One day Anastasio and I were touring the bodega. We had just come out of the firm’s picturesque cooper’s shop, which has always reminded me of Diego Velasquez’s Vulcan’s Forge in the Prado. Suddenly, there in front of us was an old man in a wheelchair. He wore a black beret, wore a sweater and had a terribly swollen, bare foot that looked like a encrusted stump.

“¿Ya sabes quien es (you know who this is)?” Anastasio asked me. It was Don Rafael López de Heredia–the son and namesake of the bodega’s founder of the bodega–who, from the looks of his foot, was in the twilight of his life. He still made the rounds of the bodega every day though, coming down from his office in the winery‘s marvelous red-trimmed, landmark arte nouveau tower via the elevator that had been built especially for him. 

 
Rafael López de Heredia, founder of the bodega. 
Photo by Gerry Dawes, copyright 2008 / gerrydawes@aol.com

Anastasio introduced me to him and we shook hands. I was excited to finally meet a family member after half a dozen visits to the winery. I asked him if he minded if I photographed him. He didn’t and I took several color slides. When I put the camera aside, he asked me, “Well, if you took my photograph, you surely won’t mind if I take yours.” He pulled out a camera that he always carried with him and took my picture. I was astounded that this bright, but dying, old man loved photography as much as I did.

Before the encounter with Don Rafael, Anastasio and I had been tasting several of López de Heredia’s wonderful wines in the cementerio and, as I described on my first visit, they were not wines to spit on the floor, nor did I. Perhaps that led to my confusing the two cameras that I was carrying. Don Rafael left and, since the roll in one camera was finished, I rewound it. As I was talking to Anastasio, I started to reload the camera. To my horror, I opened the camera in which the roll was not finished, the one with the photographs of Don Rafael on it. I soon as I saw what I had done, I snapped the back shut and rewound the film. When I returned to New York, I had the film developed. There was the image of Don Rafael, clear and bright, but with rays from the light flashing on the film all around. They were strange pictures, ruined for publication, but I kept them, perhaps to use if I ever needed to describe him in detail. Later I would discover that those photographs were the last ones ever taken of Don Rafael. Shortly after my visit, he died.
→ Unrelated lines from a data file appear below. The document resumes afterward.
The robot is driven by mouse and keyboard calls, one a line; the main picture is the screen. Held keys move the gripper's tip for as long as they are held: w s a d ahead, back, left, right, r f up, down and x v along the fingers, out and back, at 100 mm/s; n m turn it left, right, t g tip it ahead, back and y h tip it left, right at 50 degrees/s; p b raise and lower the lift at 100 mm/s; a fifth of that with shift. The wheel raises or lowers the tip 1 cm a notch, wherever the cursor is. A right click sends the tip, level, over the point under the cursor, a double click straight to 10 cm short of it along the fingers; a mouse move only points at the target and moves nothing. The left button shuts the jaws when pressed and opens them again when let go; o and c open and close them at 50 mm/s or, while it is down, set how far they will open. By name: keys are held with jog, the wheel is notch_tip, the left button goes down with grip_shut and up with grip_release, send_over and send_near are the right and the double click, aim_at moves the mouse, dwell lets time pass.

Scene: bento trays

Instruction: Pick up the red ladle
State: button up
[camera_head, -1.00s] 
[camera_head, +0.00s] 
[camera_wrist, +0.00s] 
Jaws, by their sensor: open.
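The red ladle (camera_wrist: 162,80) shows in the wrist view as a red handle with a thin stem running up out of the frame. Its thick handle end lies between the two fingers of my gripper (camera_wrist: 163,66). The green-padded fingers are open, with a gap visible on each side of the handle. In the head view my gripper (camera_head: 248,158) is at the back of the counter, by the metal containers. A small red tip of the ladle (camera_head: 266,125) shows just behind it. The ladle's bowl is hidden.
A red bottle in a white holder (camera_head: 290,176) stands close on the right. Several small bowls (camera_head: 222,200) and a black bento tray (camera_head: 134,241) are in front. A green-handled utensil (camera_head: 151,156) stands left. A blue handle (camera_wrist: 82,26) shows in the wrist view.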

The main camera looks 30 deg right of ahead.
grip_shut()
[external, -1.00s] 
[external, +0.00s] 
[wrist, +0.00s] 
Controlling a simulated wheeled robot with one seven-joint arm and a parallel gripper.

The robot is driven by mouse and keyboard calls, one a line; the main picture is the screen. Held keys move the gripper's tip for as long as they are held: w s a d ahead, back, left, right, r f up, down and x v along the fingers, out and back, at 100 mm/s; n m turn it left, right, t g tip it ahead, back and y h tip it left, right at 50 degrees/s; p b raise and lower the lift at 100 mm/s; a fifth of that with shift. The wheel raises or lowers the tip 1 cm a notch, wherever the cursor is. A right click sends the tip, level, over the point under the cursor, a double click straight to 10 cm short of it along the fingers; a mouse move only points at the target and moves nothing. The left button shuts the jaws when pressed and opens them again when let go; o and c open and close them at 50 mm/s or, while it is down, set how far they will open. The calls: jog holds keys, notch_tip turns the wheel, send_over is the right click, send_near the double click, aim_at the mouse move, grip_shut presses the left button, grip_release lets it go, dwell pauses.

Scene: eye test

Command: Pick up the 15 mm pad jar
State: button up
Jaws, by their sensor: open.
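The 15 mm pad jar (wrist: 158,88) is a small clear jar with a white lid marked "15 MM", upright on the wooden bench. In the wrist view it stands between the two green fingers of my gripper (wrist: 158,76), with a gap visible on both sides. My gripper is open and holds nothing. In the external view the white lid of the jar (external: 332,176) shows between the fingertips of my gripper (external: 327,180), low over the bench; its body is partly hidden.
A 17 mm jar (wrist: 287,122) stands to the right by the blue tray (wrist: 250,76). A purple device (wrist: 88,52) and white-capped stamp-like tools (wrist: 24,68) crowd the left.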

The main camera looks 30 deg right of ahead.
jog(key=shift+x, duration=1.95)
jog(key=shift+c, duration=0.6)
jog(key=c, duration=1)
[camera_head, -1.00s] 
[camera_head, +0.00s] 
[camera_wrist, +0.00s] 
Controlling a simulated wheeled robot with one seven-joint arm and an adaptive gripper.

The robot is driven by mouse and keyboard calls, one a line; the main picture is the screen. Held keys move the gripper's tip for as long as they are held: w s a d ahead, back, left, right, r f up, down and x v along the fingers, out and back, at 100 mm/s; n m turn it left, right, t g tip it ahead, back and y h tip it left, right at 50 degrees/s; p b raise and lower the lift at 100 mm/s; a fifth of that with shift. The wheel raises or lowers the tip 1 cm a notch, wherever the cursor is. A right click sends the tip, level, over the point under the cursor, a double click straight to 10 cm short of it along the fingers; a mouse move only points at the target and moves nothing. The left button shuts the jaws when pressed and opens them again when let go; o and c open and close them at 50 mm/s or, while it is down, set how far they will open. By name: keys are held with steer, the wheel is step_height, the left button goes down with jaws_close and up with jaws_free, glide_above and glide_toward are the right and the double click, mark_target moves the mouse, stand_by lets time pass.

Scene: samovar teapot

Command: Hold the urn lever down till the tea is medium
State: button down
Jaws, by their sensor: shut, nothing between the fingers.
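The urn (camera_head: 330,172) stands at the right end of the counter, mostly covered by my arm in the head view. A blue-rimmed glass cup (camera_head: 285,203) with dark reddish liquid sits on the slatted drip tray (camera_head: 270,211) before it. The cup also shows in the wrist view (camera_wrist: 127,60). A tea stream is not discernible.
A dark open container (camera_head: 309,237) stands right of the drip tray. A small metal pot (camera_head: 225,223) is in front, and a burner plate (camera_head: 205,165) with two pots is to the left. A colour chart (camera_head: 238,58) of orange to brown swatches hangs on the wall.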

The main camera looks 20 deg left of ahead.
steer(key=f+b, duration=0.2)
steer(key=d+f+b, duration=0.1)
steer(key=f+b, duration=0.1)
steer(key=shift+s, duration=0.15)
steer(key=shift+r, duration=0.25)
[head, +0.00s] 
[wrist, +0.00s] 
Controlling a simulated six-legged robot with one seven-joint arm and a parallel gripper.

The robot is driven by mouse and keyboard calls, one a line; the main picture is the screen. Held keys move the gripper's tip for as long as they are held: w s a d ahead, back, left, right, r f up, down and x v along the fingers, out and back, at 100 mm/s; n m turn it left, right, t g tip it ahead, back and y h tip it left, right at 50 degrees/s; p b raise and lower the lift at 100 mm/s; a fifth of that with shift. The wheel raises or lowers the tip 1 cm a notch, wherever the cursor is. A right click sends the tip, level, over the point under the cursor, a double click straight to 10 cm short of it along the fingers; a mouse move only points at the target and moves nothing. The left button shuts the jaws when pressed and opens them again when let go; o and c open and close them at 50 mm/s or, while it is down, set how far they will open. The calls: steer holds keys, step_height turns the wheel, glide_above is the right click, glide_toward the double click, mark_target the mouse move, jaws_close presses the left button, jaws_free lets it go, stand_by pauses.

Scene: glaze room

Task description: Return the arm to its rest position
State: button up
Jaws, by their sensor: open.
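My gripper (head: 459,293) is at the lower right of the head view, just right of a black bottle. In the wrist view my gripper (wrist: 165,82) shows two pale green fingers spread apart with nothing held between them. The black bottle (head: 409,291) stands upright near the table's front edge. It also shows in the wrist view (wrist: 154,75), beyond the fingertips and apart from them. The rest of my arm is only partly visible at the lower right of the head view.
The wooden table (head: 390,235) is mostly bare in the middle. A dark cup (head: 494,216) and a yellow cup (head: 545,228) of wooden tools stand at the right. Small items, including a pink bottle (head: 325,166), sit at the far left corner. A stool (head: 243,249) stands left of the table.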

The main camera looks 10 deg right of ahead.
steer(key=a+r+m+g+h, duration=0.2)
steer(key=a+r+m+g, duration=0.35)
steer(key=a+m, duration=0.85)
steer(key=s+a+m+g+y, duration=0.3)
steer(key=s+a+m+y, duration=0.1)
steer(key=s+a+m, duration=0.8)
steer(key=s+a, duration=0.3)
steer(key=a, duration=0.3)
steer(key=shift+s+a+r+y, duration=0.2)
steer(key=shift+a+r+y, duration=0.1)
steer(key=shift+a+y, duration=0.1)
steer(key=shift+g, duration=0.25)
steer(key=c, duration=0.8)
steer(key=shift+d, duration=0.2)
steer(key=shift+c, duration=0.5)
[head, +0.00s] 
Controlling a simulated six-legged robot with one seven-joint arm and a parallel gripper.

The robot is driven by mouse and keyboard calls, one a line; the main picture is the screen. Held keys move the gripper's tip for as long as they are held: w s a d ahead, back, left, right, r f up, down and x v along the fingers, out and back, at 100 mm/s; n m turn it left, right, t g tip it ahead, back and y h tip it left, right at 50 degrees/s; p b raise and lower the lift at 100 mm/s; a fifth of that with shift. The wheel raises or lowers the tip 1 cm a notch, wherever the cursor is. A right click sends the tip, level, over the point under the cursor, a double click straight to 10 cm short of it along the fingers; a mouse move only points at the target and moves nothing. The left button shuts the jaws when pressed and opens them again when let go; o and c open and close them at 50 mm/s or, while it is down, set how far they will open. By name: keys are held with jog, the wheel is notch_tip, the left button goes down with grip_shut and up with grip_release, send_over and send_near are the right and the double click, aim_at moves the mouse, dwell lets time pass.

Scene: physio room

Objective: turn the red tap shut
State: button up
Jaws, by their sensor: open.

Years later, I visited Anastasio at the bodega again and took several photographs of him. It was clear that he was near retirement. In the late 1980s, I was visiting López de Heredia in the company of Pepe Osses and I asked him about Anastasio. Pepe told me that Anastasio had retired and had been ill, but he had told him I was coming and that I wanted to see him. I telephoned Anastasio from the bodega to let him know that I had arrived and he said he would come down. “I have something for you.”

Pepe and I were tasting a fine old vintage of Viña Tondonia when Anastasio arrived. We embraced and I felt how frail he was. I had know him almost fifteen years by then. He had a folder with him and he pulled a photograph from it. “I thought you might want this,” he said, and handed me a photograph of myself, taken by Don Rafael López de Heredia during that chance encounter several years earlier. Tears came to my eyes. I was overwhelmed. I hugged Anastasio again and thanked him, then raised my glass of Tondonia and toasted him, “Mil gracias, mí viejo amigo, mil gracias.” It was a fabulous and thoughtful present from an old friend.

It was the last time I ever saw Anastasio. He died shortly after my visit, but I still visit , because it is one of the world’s most wonderful, picturesque, and traditional bodegas. Now I stop in to see my old friend, Pepe Osses; the current director, Pedro López de Heredia; Pedro’s thirty-something daughters Maria Jésus and Mercedes; and son-in-law, Carlos, all of whom help carry on the tradition.


María Jésus López de Heredia in El Cementerio
Photo by Gerry Dawes, copyright 2008 / gerrydawes@aol.com

During a visit in 2002, just a year short of the 20th anniversary of my first visit to López de Heredia, I was invited to dinner at the winery with some thirty other Spanish and foreign wine writers who were attending a three-day tasting session of Rioja wines called Los Grandes de la Rioja. Formal dining tables were set up inside one of the most spectacular naves of the bodega. We were surrounded by huge 50,000-liter wooden vats that have been used to ferment and store wines here for more than a century. The subdued lighting, from old style, low-wattage and flickering candles created a fantastic ambience. I was seated next to María Jésus López de Heredia, with whom I had become friends in recent years. As we were chatting during dinner, I told her about my experiences with the 1947 Viña Bosconia in the mid-1870s and told her that I still believed after more than 30 years of drinking Spanish wines and 20 years selling the best wines of France, Italia and the United States to the top restaurants in New York, the 1947 Bosconia was still the best red wine I had ever drunk.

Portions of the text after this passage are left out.